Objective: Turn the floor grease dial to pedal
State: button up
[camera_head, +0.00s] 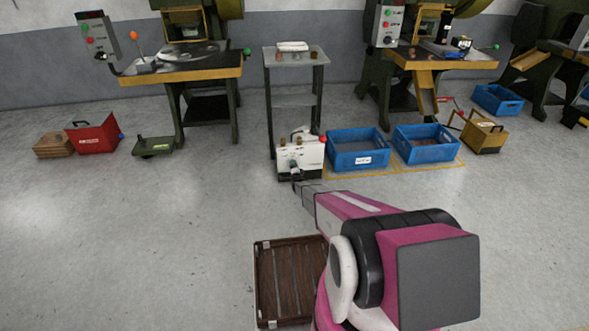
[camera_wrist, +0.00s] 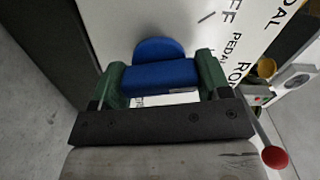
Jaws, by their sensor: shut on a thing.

********

• **Task details**
Your task is to copy word for word the lines from the line containing "State: button up" to the end of the listing, both included, and to drop any pictures.

• **Reply to the exercise**
State: button up
[camera_head, +0.00s] 
[camera_wrist, +0.00s] 
Jaws, by their sensor: shut on a thing.

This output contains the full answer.